Zig heading toward a self-hosting compiler

Posted Oct 11, 2020 17:52 UTC (Sun) by epa (subscriber, #39769) [Link]

It's unfashionable to write programs with fixed size buffers or arbitrary limits, but I think that would often be a way to get better reliability in more "static" applications where the workload is known in advance. Of course, you need to fail gracefully when the buffer is full or the limit is reached -- but you can write test cases for that, certainly a lot more easily than you can have test cases for running out of memory at every single dynamic allocation in the codebase, or even worse, being OOM killed at any arbitrary point.
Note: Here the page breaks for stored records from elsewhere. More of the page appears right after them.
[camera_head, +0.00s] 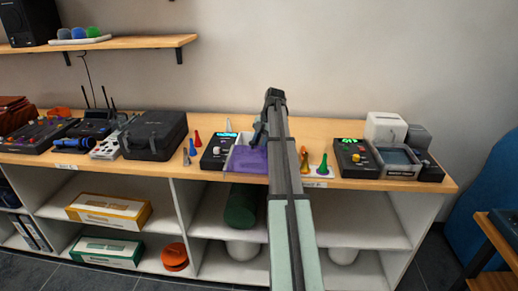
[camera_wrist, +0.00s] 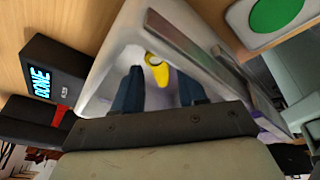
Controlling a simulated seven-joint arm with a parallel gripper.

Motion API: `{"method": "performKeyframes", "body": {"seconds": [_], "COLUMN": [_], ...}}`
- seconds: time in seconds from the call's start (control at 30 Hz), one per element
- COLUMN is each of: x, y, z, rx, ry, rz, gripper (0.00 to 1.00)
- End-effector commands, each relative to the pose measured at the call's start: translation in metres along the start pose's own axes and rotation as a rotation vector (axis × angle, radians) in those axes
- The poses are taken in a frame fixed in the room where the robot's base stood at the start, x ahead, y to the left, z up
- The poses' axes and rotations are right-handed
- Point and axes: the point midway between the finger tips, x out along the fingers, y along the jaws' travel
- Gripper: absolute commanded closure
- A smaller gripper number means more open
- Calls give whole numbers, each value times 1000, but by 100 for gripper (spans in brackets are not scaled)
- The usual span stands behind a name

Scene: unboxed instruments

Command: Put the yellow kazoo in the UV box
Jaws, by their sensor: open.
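The UV box (camera_head: 245,158) is a pale open tray with a purple inside, on the bench just left of my arm in the head view. In the wrist view its pale wall (camera_wrist: 108,58) surrounds the yellow kazoo (camera_wrist: 158,70), which lies inside the box. My gripper (camera_wrist: 160,78) is open over the box, its dark blue fingers on either side of the kazoo's near end. I see no finger closed on it. In the head view my gripper (camera_head: 260,136) is over the box, and the kazoo is hidden there.
A black unit with a lit display (camera_head: 218,150) stands left of the box; in the wrist view its display (camera_wrist: 40,85) reads DONE. Small coloured cone-shaped pieces (camera_head: 323,165) stand to the right. A black case (camera_head: 153,135) is farther left. Another device (camera_head: 356,158) stands right.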

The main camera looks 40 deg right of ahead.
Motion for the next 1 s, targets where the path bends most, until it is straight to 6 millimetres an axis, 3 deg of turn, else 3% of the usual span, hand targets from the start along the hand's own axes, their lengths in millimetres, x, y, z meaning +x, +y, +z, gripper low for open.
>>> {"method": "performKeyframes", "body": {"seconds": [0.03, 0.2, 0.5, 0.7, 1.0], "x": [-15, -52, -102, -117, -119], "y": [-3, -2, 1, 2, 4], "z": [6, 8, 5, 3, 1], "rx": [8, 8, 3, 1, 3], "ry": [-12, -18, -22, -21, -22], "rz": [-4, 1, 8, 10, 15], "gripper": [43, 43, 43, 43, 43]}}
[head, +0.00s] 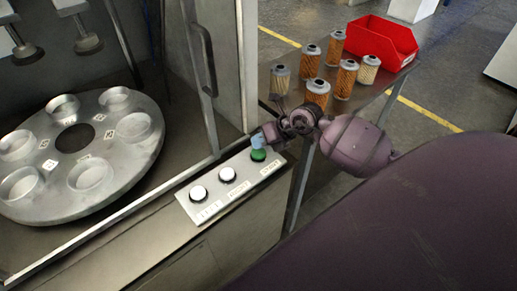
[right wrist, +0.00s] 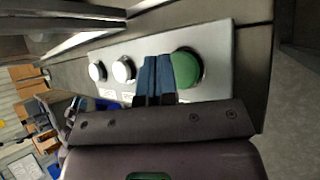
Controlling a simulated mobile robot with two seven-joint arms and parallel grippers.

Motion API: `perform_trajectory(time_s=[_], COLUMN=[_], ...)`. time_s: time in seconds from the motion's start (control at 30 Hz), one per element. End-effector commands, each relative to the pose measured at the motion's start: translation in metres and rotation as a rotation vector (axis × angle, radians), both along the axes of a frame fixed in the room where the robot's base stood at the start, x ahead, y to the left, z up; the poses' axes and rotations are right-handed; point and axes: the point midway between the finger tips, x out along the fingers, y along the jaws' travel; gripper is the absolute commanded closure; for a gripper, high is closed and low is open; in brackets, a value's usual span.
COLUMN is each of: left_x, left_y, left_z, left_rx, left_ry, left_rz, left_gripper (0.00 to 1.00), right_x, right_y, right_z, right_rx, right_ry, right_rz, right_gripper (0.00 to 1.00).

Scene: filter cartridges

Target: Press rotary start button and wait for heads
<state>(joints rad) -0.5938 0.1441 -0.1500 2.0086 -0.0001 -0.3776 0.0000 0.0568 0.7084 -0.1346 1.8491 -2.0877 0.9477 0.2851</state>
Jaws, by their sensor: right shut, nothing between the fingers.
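The button panel (head: 222,187) holds two white buttons (head: 198,193) and a green button (head: 258,155) at its far right end. My right gripper (head: 258,142) is shut and empty, its bluish fingertips right at the green button. In the right wrist view the shut fingers (right wrist: 154,75) lie just beside the green button (right wrist: 186,69); I cannot tell whether they touch it. The rotary table (head: 150,160) has several round cups, which look empty. Two heads (head: 88,43) hang above its far side, apart from the cups. My left gripper is not in view.
Several filter cartridges (head: 311,62) with orange or pale sides stand on a side table (head: 340,112) behind my right gripper. A red bin (head: 382,42) is at that table's far end. The machine's door frame and handle (head: 207,58) rise left of the gripper.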

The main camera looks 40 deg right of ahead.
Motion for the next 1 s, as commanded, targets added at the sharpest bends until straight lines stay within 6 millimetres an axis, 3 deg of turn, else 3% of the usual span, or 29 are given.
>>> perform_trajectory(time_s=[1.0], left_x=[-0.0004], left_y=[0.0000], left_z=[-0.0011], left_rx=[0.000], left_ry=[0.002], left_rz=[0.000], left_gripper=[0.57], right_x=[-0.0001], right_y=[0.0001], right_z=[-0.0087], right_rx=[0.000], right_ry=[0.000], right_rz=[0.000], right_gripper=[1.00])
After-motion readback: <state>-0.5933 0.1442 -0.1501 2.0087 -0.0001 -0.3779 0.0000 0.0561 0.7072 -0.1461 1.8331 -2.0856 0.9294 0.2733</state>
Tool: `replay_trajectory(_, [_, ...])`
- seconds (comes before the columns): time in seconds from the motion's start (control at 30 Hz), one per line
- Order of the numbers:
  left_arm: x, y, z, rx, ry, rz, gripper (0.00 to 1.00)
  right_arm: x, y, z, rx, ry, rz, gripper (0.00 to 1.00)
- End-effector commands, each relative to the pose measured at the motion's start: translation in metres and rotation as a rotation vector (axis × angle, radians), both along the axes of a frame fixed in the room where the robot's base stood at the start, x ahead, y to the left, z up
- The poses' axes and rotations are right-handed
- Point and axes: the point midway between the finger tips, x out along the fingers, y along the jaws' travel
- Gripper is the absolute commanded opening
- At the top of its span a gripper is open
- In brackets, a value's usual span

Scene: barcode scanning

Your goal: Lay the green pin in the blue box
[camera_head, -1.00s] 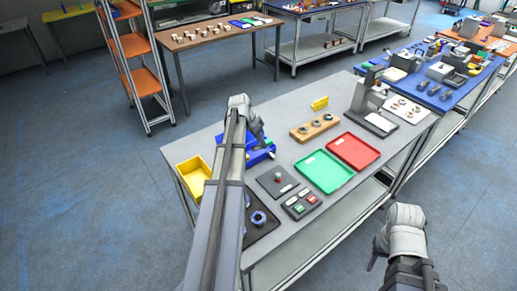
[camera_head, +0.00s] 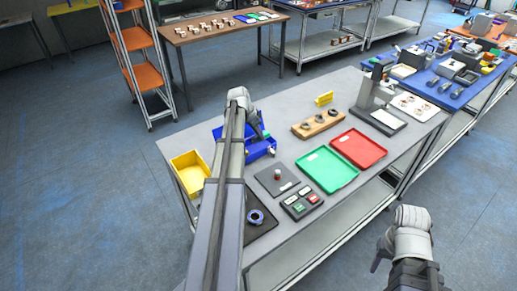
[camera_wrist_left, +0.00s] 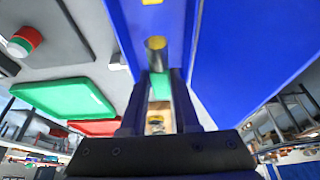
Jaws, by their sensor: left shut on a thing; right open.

Zig heading toward a self-hosting compiler

Posted Oct 9, 2020 3:39 UTC (Fri) by alkbyby (subscriber, #61687) [Link] (1 responses)

not entirely true. Programs may and sometimes do have their own limits of total malloced sized. And it is very useful sometimes. And you already posted below that larger allocations can fail (but not entirely correctly btw; actually even with default overcommit larger allocations or forks may fail)

Zig heading toward a self-hosting compiler

Posted Oct 9, 2020 3:58 UTC (Fri) by Cyberax (✭ supporter ✭, #52523) [Link]

Some years ago I did try to test my program for OOM robustness. It was a regular C++ program compiled for glibc. I was not actually able to get allocations to fail! Instead the OOM killer usually just murdered something unrelated.

Out of curiosity I decided to look how allocators are implemented. I don't want to wade through glibc source code, so I looked in Musl. The allocator there uses the good old set_brk syscall to expand the heap (and direct mmap for large allocations).

Yet the sbrk() source code in Linux does _not_ support ENOMEM return: https://elixir.bootlin.com/linux/latest/source/mm/mmap.c#... Even if you lock the process into the RAM via mlockall(MCL_FUTURE), sbrk() will simply run infallible mm_populate() that will cause the OOM killer to awake if it's out of RAM.

You certainly can inject failures by writing your own allocator, but for regular glibc/musl based code it's simply not going to happen.